I am familiar with these liberal views because I have subscribed to them for as long as I can remember. But I am conscious of always being in the minority in India where most people -- including those that we would otherwise consider liberal -- believe that there is no substitute for hanging. And frankly, over the last few years as I have watched the growing incidence of contract killing and gang warfare in India, I have begun to question my own opposition to the death penalty.

But as far as the law is concerned, the position is simple enough: it provides for death by hanging in cases where premeditated murder has been proved. If you wish to extend this principle to rape then you have to prove that it is as heinous a crime as murder. In terms of logic, this would be enough but I suspect that you would also need to demonstrate that capital punishment would send out the right signals to potential rapists, if you are to convince the thinking classes of the need to amend the law.

In recent months there has been an extensive -- and extremely tiresome - debate over rape in the pages of the English press. It was sparked off by Fay Weldon's celebrated comment that rape was not so bad; that a woman could recover and lead a normal life. Weldon was punched on by assorted feminists who made the usual points: rape-is-not-about-sex-it-is-about-power; women-feel-violated; rape-is-sexual-politics etc.

Without wishing to bore you with the details of the debate, I will only make the point that it took place within a specific English context. It was conducted within a society where casual sex is much more common than in India, where society does not look down on the victims of rape and where rapists tend to be solo psychopaths rather than gangs of men seeking to make a point about domination.

The Indian context is very different. A significant proportion of rapes in India are committed by those who are socially advantaged against those who can't fight back. The victims tend to be women from backward classes and other poor women who have no alternative but to tolerate the assault. It is not uncommon for landlords, when they torch a poor village, to kill the men and rape the women. Clearly, as far as the perpetrators are concerned, murder and rape are on par; the only difference is that by raping the woman you derive some perverse benefit from your crime.

Whereas in the West society is generally sympathetic towards victims of rape, in India we tend to treat perpetrator and victim on par. From the police to courts to the neighbours, the attitude is roughly the same: even if she didn't ask for it, she is now damaged goods, too dirty to take her place in decent society. Small wonder then that even middle class women who could easily go to the police prefer to keep quiet.

It is almost impossible to recover and lead a normal life after you have been raped in India. First of all, you probably can't talk about it. Secondly, in many cases, even when you do complain, no action is taken against the rapist. Thirdly, you are finished on the arranged marriage market and if you're already married, your husband acts as though you are now shop soiled. And finally, far from being counselled to cope with the trauma of rape, you face a new trauma: society's hostility.

In the circumstances, I find it hard to dispute that rape is as bad as murder. In murder, the victims are destroyed but at least he or she is dead. In rape, the victim is destroyed and left alive to face the consequences of the destruction every single day.
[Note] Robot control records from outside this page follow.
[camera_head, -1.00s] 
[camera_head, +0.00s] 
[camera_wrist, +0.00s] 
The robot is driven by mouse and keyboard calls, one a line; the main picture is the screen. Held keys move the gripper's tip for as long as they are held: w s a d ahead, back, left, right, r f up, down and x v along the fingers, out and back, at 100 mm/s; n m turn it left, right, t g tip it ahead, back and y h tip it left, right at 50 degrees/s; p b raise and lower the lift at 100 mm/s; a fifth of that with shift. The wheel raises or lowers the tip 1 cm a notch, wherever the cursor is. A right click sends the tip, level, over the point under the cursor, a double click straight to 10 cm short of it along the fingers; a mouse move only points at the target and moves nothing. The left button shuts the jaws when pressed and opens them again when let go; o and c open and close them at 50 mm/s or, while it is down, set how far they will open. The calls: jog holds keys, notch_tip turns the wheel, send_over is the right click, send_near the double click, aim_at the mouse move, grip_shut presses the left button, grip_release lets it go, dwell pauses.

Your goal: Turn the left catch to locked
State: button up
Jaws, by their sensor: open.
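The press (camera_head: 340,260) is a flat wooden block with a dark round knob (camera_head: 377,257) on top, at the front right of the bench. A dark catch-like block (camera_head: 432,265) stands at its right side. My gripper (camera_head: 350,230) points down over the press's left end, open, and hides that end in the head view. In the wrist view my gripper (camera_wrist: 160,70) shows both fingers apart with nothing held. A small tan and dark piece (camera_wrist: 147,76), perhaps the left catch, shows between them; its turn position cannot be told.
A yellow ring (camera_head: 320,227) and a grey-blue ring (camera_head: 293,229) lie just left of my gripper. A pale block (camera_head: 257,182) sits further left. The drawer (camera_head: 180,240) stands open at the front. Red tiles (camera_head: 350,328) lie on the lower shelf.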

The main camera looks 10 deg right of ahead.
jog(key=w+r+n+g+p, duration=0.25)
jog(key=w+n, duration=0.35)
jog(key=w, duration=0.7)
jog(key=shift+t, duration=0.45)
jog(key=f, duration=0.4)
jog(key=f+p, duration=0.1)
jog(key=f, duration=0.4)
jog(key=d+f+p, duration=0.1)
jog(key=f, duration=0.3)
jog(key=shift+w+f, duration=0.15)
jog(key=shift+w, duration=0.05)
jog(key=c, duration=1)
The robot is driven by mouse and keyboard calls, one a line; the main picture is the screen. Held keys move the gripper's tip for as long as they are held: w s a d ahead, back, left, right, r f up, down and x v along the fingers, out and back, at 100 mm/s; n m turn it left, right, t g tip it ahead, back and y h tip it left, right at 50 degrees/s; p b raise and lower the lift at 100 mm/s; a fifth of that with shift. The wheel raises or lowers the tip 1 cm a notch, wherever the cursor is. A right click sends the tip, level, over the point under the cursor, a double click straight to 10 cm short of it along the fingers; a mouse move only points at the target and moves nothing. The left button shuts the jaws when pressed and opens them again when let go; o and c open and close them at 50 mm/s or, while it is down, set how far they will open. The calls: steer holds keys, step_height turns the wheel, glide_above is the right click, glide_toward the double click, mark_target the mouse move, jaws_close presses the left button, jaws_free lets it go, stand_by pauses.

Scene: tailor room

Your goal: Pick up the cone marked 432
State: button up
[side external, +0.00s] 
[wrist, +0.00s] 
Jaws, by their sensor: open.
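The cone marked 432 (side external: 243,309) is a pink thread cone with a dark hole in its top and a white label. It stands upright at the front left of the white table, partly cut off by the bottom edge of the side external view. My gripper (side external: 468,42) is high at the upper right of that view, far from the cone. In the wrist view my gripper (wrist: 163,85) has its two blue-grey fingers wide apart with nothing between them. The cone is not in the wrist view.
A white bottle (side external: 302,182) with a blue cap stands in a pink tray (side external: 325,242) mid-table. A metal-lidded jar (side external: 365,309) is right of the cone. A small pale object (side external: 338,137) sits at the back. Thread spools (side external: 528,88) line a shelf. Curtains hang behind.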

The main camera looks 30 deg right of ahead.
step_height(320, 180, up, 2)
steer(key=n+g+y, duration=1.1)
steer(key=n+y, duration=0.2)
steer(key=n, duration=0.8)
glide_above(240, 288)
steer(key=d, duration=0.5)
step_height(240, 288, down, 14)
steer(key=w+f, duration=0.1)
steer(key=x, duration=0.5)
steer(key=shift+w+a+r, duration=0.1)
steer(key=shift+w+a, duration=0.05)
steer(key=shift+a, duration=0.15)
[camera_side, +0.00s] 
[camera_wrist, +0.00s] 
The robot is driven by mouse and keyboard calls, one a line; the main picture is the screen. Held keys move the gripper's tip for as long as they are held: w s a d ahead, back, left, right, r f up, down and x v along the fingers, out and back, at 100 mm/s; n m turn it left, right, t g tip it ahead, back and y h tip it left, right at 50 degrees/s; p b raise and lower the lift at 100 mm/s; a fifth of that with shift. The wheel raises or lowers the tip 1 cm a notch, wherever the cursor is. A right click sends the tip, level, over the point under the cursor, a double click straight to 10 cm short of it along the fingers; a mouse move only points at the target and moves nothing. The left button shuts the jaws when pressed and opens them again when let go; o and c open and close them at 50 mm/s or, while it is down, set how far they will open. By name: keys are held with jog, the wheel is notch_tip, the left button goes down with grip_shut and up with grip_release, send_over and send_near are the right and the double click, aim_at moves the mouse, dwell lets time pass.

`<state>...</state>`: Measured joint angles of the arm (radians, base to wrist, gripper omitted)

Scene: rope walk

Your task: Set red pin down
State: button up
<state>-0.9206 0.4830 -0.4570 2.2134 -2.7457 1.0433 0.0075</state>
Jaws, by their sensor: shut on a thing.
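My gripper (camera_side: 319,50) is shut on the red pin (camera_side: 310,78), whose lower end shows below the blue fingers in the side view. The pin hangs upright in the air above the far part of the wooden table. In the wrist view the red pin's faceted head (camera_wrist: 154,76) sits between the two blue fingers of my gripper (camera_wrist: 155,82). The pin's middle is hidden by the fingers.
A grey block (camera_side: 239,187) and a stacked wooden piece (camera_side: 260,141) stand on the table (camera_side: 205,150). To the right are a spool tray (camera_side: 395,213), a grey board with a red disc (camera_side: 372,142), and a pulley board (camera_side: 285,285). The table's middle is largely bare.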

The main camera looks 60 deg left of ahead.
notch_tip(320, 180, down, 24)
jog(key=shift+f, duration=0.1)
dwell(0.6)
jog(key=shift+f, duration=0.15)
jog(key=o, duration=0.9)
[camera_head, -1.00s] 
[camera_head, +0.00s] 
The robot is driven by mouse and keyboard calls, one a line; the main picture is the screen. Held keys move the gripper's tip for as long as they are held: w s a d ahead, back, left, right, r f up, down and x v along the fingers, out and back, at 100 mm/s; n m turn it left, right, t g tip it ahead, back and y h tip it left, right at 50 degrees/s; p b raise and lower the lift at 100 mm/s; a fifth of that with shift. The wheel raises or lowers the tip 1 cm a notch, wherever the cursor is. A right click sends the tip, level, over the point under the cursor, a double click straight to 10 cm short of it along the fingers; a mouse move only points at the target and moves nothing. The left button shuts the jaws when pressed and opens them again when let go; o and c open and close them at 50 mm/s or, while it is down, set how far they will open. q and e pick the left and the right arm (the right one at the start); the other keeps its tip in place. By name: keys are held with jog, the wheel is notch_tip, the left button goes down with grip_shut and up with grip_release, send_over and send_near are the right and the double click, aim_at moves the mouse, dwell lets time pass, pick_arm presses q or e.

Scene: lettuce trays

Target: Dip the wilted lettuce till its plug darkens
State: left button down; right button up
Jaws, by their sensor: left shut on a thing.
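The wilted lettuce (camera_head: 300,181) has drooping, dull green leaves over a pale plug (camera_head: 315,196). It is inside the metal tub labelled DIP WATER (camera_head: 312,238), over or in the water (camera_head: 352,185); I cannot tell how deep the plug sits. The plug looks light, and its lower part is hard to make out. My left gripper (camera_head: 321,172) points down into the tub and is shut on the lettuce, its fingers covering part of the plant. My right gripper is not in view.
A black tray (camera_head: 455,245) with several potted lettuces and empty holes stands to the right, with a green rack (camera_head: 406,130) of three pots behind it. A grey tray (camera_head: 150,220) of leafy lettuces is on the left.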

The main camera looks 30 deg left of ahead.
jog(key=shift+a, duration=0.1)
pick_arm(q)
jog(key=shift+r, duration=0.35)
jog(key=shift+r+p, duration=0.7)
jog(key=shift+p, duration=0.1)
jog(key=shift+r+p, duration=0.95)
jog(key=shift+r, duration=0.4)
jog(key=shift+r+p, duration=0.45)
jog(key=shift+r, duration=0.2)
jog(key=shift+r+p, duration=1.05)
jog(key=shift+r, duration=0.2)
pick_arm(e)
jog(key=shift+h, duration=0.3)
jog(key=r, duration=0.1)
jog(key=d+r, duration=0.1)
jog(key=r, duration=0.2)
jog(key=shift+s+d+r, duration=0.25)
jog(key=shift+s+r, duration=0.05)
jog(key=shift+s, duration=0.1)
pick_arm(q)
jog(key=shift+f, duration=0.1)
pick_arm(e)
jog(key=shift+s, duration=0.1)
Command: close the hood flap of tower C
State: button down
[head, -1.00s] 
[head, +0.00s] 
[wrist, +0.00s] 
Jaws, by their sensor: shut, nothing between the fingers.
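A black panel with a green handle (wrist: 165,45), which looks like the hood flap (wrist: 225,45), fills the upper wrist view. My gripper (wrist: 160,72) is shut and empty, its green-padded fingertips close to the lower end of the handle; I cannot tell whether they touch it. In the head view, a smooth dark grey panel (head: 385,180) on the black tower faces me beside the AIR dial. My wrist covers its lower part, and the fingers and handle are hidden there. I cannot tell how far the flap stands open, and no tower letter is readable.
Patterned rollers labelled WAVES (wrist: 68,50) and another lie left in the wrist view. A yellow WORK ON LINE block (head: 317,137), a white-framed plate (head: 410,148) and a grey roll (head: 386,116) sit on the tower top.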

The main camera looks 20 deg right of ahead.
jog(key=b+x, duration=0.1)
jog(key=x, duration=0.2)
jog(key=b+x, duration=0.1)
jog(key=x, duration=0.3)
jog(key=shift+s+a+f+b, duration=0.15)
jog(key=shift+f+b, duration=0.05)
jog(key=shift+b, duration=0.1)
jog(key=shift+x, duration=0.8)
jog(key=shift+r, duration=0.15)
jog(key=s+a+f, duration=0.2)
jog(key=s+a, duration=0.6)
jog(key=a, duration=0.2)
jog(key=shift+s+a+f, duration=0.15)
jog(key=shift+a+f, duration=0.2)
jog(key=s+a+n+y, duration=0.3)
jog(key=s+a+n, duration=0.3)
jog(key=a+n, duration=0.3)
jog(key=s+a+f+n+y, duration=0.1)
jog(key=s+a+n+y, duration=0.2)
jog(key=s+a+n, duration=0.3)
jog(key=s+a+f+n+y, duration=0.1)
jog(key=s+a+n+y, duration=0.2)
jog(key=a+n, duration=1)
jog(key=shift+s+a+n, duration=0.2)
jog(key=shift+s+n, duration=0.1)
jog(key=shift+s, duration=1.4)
Some would argue that rape is in fact worse than murder. Any society that thinks that it is right to hang people for murder must also then consider it justified to hang them for rape.

But would the death penalty be a deterrent to potential rapists? I must confess I don't know. As we have seen, there are doubts over whether the death penalty is a deterrent to murder, let alone anything else. But what nobody can dispute is this: we need to change society's attitude towards rape. We need to make it clear that rape is one of the most heinous crimes one human being can perpetrate on another. We need to put an end to the mentality which says that rape is just part of the fun that a man can have with woman and that, once it is done, the woman is spoiled forever while the man is a macho stud.

So far, neither the police nor the courts have done anything to change the way in which society regards rape. If, however, we made rape a capital offence and put it on par with murder, we would send out a new signal: rape is not just dirty, it is evil. By itself, the death penalty may not achieve that much. The old problems - women being reluctant to report rapes, police refusing to record them etc -- would remain. But at least we would have begun to change the mentality of Indian society. By imposing the greatest punishment that any legal system can impose on a criminal, we will have made it clear that rapists can expect no mercy and no tolerance from our society.

It is not my case that this is anywhere near enough. Rape is not just a criminal problem; it is a social problem. Even if you deter some potential rapists, you still have to cope with society's attitude to rape victims. And the death penalty by itself cannot do that. What it can do however is signal the start of the process of changing attitudes. Even if it isn't enough, it is a beginning.

But of course, it won't happen. Advani has made his point. Nobody blames the government for the rapes of the nuns. The BJP has cleverly distanced itself from the lunatic fringe of the Sangh Parivar. The debate over the death penalty of rapists has been stillborn; one remark by the home minister, two days of headlines and then silence.

All this is particularly tragic. Even if you don't support the death penalty, the debate would have served a purpose because it would have made us examine our attitude to rape and society's callousness towards the raped. But then, which politician has time for victims who do not constitute voting blocs? Sadly, rape victims belong in that category.